EXERCISE
Locate and copy each line in the data that contains the word "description".

Items from a dataset:
┌──

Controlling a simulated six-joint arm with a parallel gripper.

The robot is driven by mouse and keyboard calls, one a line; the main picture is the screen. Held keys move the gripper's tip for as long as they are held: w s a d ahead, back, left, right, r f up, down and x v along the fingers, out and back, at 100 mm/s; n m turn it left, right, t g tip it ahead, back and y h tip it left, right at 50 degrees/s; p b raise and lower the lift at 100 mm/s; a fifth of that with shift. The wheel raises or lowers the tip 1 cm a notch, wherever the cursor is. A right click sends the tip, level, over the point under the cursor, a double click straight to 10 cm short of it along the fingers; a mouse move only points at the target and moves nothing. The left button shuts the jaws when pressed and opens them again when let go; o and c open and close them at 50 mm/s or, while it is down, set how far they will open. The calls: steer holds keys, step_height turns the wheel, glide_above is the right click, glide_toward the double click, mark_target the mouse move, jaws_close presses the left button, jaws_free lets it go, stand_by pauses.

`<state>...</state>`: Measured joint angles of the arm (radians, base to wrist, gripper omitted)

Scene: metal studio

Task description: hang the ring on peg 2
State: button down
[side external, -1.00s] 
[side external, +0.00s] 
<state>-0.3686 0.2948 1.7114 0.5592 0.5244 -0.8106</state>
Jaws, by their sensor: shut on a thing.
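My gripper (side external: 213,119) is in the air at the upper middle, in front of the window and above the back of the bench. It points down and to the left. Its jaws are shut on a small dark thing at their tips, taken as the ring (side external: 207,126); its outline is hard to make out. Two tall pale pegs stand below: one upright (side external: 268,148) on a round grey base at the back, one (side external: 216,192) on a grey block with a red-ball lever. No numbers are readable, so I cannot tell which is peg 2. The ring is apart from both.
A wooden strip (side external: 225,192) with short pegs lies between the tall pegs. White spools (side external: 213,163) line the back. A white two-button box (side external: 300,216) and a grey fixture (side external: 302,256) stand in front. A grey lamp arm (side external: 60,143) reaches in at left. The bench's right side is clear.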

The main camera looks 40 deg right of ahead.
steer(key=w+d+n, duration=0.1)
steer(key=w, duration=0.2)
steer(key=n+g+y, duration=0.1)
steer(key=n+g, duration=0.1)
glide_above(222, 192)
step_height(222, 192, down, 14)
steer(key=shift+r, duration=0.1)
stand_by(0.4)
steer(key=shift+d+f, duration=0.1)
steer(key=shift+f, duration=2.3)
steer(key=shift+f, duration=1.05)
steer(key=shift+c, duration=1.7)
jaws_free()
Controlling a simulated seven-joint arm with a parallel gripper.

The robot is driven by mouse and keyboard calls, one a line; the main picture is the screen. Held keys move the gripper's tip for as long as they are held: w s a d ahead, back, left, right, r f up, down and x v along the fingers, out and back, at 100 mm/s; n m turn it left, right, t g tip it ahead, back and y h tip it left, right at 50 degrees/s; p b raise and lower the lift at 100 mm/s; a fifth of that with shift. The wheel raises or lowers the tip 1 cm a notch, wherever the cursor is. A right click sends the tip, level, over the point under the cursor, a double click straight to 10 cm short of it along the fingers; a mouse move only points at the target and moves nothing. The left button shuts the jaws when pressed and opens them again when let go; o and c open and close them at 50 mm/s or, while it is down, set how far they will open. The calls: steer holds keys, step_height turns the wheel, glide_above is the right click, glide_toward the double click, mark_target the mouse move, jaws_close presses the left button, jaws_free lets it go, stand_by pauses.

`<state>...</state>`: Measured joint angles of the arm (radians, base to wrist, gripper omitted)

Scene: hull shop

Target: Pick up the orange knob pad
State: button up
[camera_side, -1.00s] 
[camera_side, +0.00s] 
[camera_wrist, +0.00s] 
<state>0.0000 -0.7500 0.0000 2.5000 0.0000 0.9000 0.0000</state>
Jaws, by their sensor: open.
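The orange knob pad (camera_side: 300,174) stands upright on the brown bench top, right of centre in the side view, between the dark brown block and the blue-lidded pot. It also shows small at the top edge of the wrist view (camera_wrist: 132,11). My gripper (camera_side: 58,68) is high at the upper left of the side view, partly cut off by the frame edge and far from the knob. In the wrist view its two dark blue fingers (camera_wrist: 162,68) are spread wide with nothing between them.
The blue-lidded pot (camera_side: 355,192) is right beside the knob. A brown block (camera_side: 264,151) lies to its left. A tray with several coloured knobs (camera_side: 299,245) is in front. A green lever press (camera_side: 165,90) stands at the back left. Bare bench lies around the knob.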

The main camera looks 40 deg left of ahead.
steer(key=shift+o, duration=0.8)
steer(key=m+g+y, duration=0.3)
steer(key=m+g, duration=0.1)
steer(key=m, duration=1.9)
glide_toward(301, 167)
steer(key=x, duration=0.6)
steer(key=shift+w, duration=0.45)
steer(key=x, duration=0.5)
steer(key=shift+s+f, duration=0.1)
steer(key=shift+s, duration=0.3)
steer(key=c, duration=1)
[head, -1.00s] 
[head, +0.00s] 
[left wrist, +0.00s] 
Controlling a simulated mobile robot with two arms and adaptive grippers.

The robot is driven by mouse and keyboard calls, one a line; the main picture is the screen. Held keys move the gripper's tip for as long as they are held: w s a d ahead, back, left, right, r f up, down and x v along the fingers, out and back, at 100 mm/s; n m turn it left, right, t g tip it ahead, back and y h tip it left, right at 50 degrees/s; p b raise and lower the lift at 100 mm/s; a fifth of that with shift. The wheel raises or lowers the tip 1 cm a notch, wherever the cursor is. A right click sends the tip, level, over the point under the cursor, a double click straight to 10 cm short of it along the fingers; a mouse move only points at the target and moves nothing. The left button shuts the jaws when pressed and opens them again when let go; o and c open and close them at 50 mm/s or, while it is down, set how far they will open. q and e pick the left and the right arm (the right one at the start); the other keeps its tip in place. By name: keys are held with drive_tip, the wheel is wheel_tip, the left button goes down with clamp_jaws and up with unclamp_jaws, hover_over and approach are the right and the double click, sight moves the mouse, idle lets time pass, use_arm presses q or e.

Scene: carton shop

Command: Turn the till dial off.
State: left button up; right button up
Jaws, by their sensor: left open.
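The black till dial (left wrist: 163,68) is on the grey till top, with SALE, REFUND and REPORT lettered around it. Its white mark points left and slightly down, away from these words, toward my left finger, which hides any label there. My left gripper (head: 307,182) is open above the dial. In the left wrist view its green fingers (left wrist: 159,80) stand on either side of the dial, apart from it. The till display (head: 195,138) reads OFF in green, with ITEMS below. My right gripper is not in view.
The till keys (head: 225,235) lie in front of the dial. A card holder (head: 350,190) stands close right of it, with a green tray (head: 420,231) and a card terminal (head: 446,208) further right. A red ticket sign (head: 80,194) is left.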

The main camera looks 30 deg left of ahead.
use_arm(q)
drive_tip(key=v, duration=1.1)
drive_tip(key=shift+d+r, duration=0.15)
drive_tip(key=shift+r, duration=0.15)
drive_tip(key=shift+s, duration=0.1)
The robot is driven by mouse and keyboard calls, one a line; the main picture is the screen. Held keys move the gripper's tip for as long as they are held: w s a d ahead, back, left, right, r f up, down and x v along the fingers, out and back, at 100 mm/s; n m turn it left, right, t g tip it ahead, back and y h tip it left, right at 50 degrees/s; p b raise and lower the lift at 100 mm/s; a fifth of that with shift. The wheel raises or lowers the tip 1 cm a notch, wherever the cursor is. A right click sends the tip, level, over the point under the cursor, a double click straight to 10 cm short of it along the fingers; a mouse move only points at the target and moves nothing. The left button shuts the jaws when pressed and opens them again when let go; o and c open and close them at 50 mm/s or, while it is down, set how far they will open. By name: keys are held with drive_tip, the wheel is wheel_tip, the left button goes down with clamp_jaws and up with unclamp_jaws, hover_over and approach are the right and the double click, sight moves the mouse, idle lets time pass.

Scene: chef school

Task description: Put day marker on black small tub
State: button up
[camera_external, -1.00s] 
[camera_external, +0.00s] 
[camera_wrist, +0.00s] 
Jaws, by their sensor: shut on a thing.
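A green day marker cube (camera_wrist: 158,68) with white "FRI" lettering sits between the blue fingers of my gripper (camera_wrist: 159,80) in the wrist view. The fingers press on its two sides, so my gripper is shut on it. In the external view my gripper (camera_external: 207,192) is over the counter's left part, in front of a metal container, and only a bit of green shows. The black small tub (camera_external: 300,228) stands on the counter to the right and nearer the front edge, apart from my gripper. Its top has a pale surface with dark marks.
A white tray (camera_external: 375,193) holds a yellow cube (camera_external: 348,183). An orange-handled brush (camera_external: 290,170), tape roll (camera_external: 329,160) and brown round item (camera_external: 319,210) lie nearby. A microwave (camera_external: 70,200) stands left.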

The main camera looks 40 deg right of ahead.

└──

RESULT
Task description: hang the ring on peg 2
Task description: Put day marker on black small tub

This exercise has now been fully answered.